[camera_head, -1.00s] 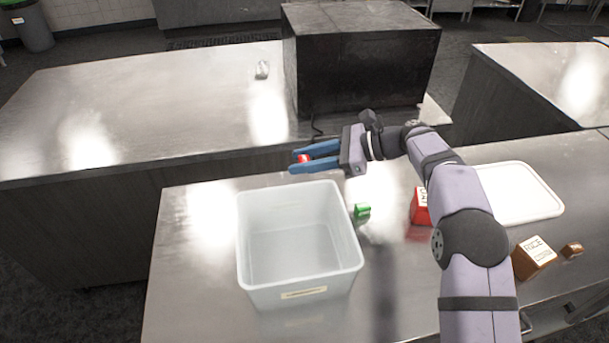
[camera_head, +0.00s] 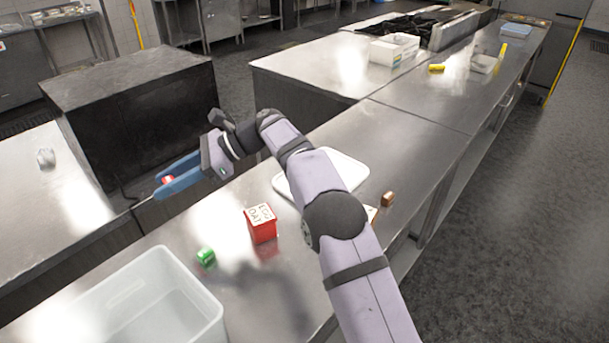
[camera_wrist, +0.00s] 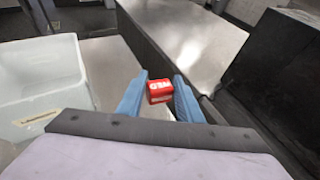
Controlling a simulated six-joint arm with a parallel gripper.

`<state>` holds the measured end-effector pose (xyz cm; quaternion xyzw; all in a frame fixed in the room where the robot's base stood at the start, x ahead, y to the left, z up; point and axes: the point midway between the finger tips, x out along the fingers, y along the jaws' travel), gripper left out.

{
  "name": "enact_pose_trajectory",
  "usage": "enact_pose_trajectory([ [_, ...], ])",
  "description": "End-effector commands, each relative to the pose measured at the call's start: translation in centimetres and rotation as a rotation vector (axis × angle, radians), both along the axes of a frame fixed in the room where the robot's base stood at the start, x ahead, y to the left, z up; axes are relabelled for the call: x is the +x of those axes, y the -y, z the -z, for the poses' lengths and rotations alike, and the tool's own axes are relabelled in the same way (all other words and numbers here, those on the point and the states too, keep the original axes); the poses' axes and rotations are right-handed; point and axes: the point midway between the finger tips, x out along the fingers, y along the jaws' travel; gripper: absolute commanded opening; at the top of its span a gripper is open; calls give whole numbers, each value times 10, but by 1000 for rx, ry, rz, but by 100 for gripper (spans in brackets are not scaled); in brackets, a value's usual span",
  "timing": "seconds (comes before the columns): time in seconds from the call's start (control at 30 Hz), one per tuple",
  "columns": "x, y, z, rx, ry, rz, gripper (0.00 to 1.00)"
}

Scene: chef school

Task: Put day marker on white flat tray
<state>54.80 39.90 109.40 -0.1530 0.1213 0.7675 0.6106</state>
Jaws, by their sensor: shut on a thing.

▬▬▬

> _TASK DETAILS_: Give again only the lines starting at the one that contains "Task: Put day marker on white flat tray" and running to the end of the data.

> _OUTPUT OF THE TASK_:
Task: Put day marker on white flat tray
<state>54.80 39.90 109.40 -0.1530 0.1213 0.7675 0.6106</state>
Jaws, by their sensor: shut on a thing.

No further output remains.